Nell’ultima udienza del processo che si svolge a Palermo sulla trattativa Stato Mafia, Totò Riina, attraverso il suo difensore, fece sapere alla Corte che intendeva essere interrogato per rispondere alle domande che gli saranno poste dai pubblici ministeri e dalla difesa degli imputati.
La Corte ha fissato per l’interrogatorio una prossima udienza. Quando Riina cominciò a parlare durante l’ora d‘aria con il boss della Corona Unita Alberto Lo Russo, quasi certamente consapevole del fatto che tali conversazioni venissero intercettate dagli investigatori, pensai, tra le altre ipotesi, che lo facesse perché voleva essere ascoltato proprio dagli uomini delle istituzioni in carica durante il periodo della trattativa e oggi sul banco degli imputati.

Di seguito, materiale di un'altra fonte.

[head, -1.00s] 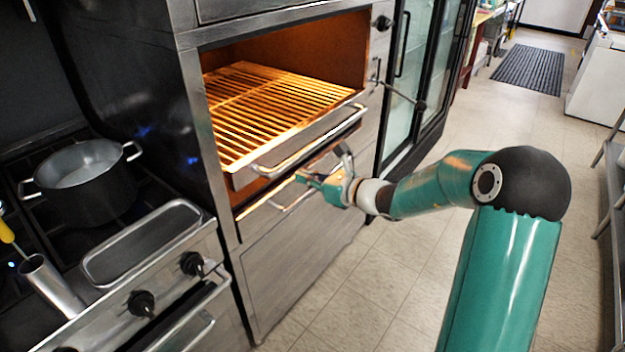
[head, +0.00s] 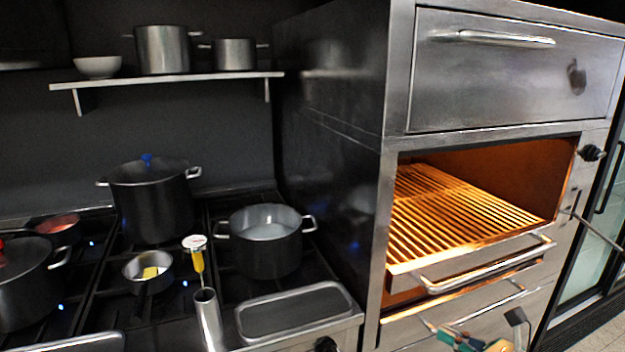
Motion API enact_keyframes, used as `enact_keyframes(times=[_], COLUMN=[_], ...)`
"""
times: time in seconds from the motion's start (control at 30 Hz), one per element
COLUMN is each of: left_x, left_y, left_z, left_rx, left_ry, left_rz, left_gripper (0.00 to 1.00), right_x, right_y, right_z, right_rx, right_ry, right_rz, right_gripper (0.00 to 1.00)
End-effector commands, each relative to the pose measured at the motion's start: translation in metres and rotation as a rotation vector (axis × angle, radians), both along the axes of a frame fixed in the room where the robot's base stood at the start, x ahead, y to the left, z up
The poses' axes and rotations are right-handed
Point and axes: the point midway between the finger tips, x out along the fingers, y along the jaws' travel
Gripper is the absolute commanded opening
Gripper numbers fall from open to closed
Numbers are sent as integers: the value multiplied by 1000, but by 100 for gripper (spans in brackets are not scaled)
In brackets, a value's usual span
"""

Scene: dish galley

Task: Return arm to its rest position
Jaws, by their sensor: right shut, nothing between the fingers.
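My right gripper (head: 455,335) shows only in part at the bottom edge of the head view, in front of the lower oven drawer. It is shut and empty, apart from the oven's handles as far as I can tell. The rest of the right arm is below the picture. My left gripper is not in view.
The lit oven (head: 470,215) has a grill rack and a front handle (head: 485,268). Left of it, a stove carries a pot of pale liquid (head: 265,250), a lidded pot (head: 150,205), a small pan (head: 148,272) and a tray (head: 295,310). Pots stand on a shelf (head: 180,79).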

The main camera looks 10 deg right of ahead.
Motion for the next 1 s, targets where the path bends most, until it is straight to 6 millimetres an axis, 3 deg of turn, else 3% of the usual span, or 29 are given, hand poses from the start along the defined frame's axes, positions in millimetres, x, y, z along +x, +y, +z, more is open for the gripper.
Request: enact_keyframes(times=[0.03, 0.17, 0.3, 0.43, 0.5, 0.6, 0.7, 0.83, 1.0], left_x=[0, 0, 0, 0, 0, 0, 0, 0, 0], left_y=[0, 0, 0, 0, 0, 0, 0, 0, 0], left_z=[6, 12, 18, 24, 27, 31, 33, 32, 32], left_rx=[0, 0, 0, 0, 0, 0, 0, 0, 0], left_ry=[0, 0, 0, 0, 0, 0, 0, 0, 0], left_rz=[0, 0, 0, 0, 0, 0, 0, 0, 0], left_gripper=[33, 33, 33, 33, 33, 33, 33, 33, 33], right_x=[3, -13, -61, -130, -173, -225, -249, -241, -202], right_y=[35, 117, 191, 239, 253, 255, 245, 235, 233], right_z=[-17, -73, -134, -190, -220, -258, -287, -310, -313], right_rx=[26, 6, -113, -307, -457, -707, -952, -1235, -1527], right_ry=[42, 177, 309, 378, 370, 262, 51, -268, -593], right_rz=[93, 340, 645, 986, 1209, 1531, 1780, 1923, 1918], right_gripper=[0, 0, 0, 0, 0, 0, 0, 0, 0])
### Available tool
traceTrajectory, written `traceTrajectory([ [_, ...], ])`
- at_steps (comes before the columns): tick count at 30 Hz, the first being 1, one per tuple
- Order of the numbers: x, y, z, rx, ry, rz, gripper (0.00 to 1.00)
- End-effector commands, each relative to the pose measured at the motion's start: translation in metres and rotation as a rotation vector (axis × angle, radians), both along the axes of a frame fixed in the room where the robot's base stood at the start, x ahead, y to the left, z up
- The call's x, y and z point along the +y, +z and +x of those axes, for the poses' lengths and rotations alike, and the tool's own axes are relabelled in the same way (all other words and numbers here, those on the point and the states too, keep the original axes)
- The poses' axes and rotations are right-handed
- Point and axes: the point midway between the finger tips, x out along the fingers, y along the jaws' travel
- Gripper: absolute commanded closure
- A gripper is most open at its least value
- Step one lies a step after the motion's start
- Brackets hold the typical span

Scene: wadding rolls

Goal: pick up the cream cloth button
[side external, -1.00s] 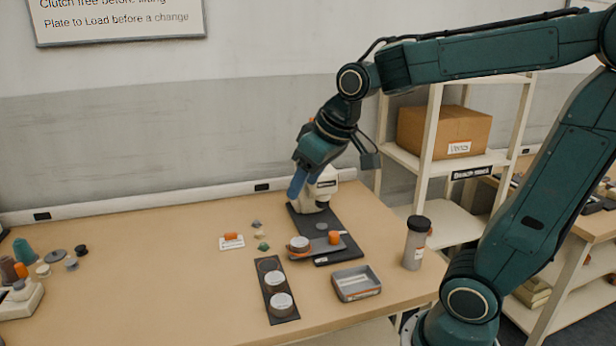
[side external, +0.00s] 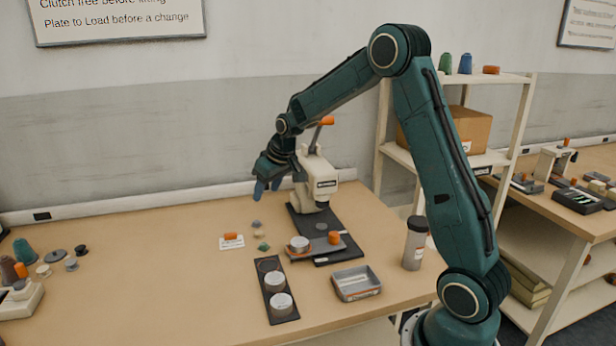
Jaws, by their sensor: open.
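A small cream piece (side external: 259,234), which looks like the cream cloth button, lies on the bench between a grey piece (side external: 256,223) and a green piece (side external: 263,246). It is too small to make out any detail. My gripper (side external: 267,188) has blue fingers and is open and empty. It hangs in the air above and behind these small pieces, left of the cream press, and touches none of them.
The cream press (side external: 318,178) stands close on the right, with a dark base and a sliding plate. A black strip (side external: 286,318) with round pieces, a metal tray (side external: 345,295) and a grey bottle (side external: 413,250) stand in front.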

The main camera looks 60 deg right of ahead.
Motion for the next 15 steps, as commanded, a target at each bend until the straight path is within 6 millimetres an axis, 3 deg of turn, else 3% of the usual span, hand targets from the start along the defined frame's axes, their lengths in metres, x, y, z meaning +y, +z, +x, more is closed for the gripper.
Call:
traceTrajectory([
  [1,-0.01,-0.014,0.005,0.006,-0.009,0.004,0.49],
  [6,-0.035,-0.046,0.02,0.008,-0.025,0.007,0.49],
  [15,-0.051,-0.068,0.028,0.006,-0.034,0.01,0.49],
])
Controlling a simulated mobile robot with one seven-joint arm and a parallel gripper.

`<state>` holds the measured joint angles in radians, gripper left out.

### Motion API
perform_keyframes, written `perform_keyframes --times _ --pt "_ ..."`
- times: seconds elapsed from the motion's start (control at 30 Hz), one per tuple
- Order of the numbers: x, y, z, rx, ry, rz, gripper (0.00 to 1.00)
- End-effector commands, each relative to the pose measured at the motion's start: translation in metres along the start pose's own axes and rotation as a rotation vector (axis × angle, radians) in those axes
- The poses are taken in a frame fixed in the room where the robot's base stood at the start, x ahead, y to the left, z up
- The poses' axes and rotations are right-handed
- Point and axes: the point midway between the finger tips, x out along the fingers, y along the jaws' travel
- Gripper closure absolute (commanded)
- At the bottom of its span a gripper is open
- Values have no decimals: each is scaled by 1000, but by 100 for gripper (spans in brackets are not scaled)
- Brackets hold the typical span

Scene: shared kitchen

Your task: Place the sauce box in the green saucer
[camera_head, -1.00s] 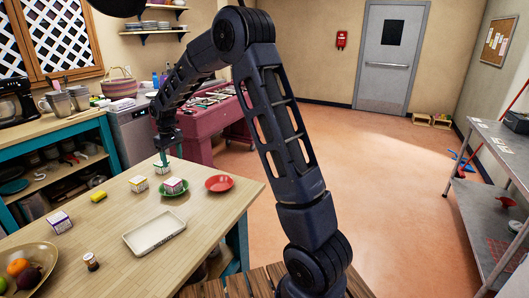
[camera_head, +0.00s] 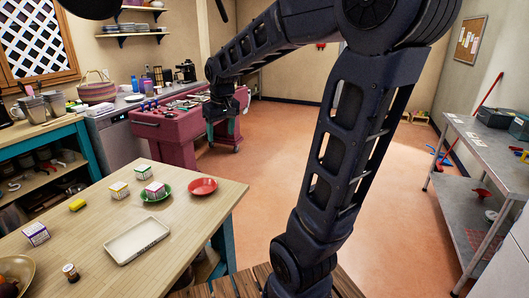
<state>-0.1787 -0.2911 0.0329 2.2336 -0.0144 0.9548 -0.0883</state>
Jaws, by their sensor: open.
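A small white box with a pink-red side (camera_head: 155,189) sits in the green saucer (camera_head: 164,197) on the wooden table. Other small boxes stand on the bare tabletop: one with green (camera_head: 142,174), one with yellow (camera_head: 119,190) and one with purple (camera_head: 36,234). The labels are too small to read, so I cannot tell which is the sauce box. My gripper (camera_head: 221,131) is open, with nothing visible in it. It is raised, beyond and to the right of the saucers in the picture.
A red saucer (camera_head: 203,187) lies right of the green one. A maroon cart (camera_head: 165,138) stands behind my gripper. Open floor lies to the right.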

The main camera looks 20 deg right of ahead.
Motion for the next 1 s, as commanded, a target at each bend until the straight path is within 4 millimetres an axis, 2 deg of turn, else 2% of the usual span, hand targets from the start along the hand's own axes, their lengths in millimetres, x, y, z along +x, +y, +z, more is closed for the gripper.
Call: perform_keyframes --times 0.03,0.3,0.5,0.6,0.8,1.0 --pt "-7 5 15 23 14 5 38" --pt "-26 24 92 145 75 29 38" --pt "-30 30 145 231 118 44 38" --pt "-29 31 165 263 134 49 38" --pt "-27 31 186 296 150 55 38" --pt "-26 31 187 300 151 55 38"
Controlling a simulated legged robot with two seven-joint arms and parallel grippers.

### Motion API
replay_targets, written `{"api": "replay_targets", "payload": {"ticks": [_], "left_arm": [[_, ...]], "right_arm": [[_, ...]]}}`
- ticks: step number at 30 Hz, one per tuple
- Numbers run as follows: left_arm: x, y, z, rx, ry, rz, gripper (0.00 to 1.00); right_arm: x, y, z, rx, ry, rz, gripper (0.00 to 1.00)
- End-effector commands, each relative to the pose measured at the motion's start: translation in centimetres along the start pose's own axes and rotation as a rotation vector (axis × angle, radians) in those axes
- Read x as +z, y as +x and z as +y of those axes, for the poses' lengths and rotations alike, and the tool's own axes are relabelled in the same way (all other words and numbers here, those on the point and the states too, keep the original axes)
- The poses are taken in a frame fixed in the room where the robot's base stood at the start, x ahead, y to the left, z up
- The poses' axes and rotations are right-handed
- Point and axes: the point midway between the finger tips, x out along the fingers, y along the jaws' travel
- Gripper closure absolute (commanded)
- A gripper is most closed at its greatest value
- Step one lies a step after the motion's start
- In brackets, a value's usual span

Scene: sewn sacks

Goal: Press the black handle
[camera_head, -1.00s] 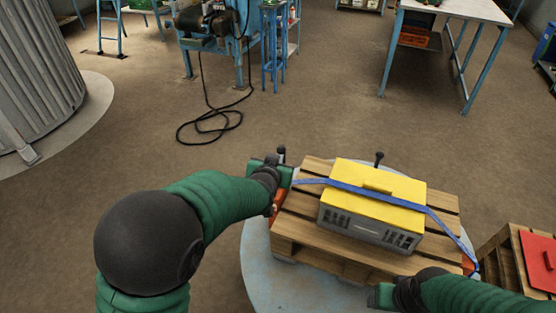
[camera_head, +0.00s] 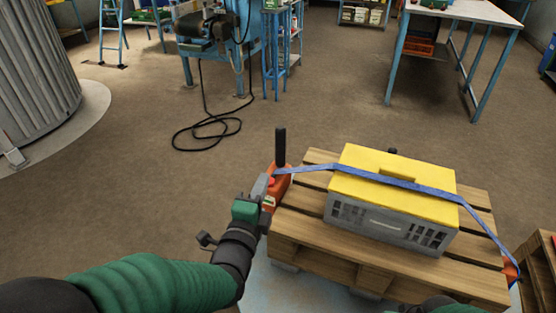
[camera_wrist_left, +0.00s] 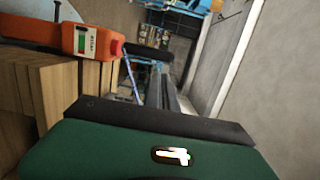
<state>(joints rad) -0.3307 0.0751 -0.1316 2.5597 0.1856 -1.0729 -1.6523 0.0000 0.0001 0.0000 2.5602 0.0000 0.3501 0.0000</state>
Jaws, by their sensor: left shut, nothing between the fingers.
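The black handle (camera_head: 280,147) stands upright on an orange strap tensioner (camera_head: 277,181) at the left edge of the wooden pallet. A blue strap (camera_head: 400,183) runs from the tensioner over a grey crate with a yellow lid (camera_head: 392,185). My left gripper (camera_head: 262,186) is shut and empty, just left of and below the handle, close beside the tensioner. I cannot tell whether they touch. In the left wrist view the orange tensioner (camera_wrist_left: 58,40) is at upper left, with the dark handle (camera_wrist_left: 148,52) to its right. My right gripper is out of view; only a bit of its arm shows.
The pallet (camera_head: 330,262) rests on a pale blue round base. Another orange piece (camera_head: 511,270) is at the strap's right end, near a second wooden pallet. The floor behind is open, with a black cable (camera_head: 208,130) on it and a workbench farther back.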

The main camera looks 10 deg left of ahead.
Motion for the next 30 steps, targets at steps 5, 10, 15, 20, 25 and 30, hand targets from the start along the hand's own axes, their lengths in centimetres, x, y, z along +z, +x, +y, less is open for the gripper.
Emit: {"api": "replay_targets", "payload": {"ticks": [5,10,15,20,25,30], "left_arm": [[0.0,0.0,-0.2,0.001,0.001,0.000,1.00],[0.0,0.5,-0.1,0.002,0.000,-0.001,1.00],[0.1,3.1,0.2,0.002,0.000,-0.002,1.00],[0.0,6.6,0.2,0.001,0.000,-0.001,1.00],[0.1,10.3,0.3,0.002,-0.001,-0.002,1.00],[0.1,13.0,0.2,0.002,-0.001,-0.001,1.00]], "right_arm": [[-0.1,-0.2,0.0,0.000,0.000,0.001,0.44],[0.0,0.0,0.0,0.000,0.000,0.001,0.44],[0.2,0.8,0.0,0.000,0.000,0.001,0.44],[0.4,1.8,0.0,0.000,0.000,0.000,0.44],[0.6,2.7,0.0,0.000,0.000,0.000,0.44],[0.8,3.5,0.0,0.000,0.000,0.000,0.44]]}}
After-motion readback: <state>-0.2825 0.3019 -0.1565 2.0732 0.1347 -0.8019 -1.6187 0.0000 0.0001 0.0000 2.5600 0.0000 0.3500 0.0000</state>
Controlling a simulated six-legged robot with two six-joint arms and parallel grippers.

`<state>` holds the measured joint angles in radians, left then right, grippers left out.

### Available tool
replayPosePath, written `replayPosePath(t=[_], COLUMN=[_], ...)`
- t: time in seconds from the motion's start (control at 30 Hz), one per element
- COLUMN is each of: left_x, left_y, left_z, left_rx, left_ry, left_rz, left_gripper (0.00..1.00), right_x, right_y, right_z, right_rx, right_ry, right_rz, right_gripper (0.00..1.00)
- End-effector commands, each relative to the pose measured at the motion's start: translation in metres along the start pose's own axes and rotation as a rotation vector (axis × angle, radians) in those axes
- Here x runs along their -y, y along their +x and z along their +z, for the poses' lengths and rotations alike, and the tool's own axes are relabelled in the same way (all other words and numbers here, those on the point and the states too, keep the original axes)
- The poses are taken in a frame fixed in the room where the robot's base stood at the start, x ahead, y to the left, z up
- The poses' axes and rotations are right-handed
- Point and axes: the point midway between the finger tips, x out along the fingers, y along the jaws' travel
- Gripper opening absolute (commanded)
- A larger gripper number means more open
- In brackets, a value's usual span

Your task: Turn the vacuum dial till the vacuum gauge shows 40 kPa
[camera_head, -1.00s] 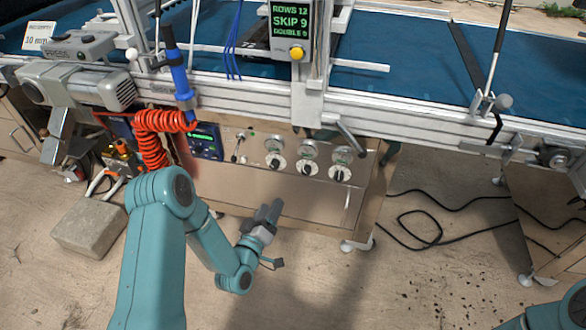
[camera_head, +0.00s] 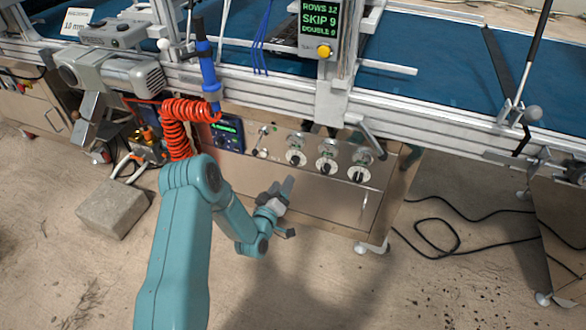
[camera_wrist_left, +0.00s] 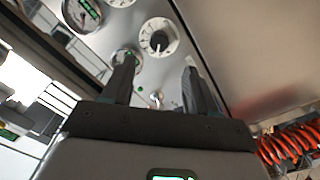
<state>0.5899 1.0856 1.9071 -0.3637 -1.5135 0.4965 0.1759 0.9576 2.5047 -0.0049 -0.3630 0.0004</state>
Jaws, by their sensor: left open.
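Three round dials with pale scales and dark knobs, left (camera_head: 296,158), middle (camera_head: 326,168) and right (camera_head: 357,175), sit on the steel front panel (camera_head: 310,200), each below a round gauge. I cannot read the labels or needles, so which is for vacuum is unclear. My left gripper (camera_head: 286,209) is open and empty, below and left of the dials, apart from the panel. In the left wrist view, a dial (camera_wrist_left: 158,37) shows beyond the gap between my open fingers (camera_wrist_left: 158,70). A gauge (camera_wrist_left: 82,15) is clear at upper left; another (camera_wrist_left: 124,58) is partly hidden by a finger. My right gripper is out of view.
A blue-green display (camera_head: 228,133) and a small toggle (camera_head: 262,138) are left of the dials. A red coiled hose (camera_head: 178,130) hangs further left. A grey block (camera_head: 113,208) and black cable (camera_head: 440,235) lie on the floor. The conveyor frame overhangs the panel.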

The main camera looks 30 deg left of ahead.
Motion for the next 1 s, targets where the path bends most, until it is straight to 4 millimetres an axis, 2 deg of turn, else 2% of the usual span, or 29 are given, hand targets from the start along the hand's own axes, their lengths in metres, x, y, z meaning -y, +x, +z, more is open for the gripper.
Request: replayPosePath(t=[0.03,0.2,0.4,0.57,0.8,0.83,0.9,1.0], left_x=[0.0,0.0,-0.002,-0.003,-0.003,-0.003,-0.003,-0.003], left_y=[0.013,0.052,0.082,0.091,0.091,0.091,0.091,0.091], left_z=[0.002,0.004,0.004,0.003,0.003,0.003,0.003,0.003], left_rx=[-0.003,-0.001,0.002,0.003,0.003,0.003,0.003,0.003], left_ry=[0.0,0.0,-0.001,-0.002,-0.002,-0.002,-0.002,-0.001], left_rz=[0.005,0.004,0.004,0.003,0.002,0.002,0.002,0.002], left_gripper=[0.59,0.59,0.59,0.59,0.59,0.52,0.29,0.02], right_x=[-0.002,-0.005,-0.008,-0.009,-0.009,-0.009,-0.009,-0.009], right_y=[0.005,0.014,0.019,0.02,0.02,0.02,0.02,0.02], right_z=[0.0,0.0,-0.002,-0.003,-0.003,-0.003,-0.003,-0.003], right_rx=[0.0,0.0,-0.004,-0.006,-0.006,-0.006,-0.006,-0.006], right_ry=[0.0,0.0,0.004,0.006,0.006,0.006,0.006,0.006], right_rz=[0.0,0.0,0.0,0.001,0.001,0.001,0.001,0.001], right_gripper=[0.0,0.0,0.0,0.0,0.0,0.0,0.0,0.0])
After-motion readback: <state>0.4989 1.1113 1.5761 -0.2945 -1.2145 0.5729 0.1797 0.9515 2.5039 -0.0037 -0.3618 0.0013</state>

La disponibilità a farsi interrogare nel processo sulla presunta trattativa Stato- mafia. potrebbe essere stata interpretata come una minaccia nei confronti dei suddetti personaggi nel senso che, ove non gli si concedesse un qualche beneficio (anche se non riesco ad immaginare di che genere), potrebbe rivelare quanto a sua conoscenza a proposito degli uomini delle istituzioni che trattarono con lui. Se fosse vera una siffatta ipotesi ciò significherebbe che Riina sarebbe stato in condizione di ricattare una parte dello Stato. D’altra parte lui stesso ebbe a dichiarare : “Con me hanno tutti da perdere.”
Di recente Pietro Grasso, attuale Presidente del Senato, ex Procuratore della Repubblica di Palermo e Procuratore Nazionale antimafia, in una analisi effettuata di recente a 25 anni dalla fine del maxiprocesso, in cui fu giudice a latere, ha affermato : “Si intuisce che Cosa Nostra possa essere stata il braccio armato di altri interessi : di una strategia politica di tipo economico legata agli appalti pubblici; o di entità deviate rispetto alle proprie funzioni istituzionali. Purtroppo però non è stato possibile trovare le prove. Gli elementi per raggiungerle sono a conoscenza solo dei vertici dell’organizzazione, che non hanno collaborato con la giustizia. Né abbiamo avuto collaborazioni di altri settori esterni a Cosa Nostra”.
Le prove avrebbero potuto avere un senso se Riina, nell’interrogatorio , se si fosse deciso a rivelare l’intreccio perverso che negli anni passati ha caratterizzato le più gravi vicende italiane dagli omicidi eccellenti alle stragi alle collusioni mafia politica. Dubitai però che Riina, dopo anni di silenzio, avesse intenzione di collaborare con la giustizia a 360 gradi. Credetti invece che, ancora una volta, si sarebbe limitato a lanciare messaggi verso coloro che tali messaggi sono in grado di recepire o peggio ancora a protestare la sua estraneità su tutti i gravi reati che gli venivano contestati considerandoli come una conseguenza delle dichiarazioni dei pentiti che non hanno fatto altro che dire “bugiarderie”.
Ad ogni buon fine se io fossi stato ancora pubblico ministero, professione che ho esercitato per oltre 40 anni e per oltre dieci anni componente del pool antimafia costituito presso la Procura di Palermo, senza nulla togliere alla professionalità dei magistrati titolari del processo, e senza volermi sostituire a loro, queste sono le domande che in udienza avrei rivolto a Riina.
Riina lei ha fatto parte della associazione mafiosa denominata Cosa Nostra? E se si in quale periodo?
Ha fatto parte della cosiddetta Commissione e se si in quale periodo? Nella Commissione rivestiva un ruolo preminente?
Vi sono stati contatti con organi investigativi o con altri organi dello Stato per porre fine alle stragi e le risulta che l’allora ministro Mancino e Rognoni avrebbero garantito la possibile adesione alle sue richieste per porre fine alle stragi?
Vito Ciancimino faceva organicamente parte di Cosa Nostra e quali erano i rapporti che lei e Bernardo Provenzano intrattenevate con lui?
Può dirci se tramite Ciancimino venne avviata una collaborazione con il colonnello Mori e il capitano De Donno per porre fine alla strategia stragista? In caso positivo da chi venne contattato a tal fine?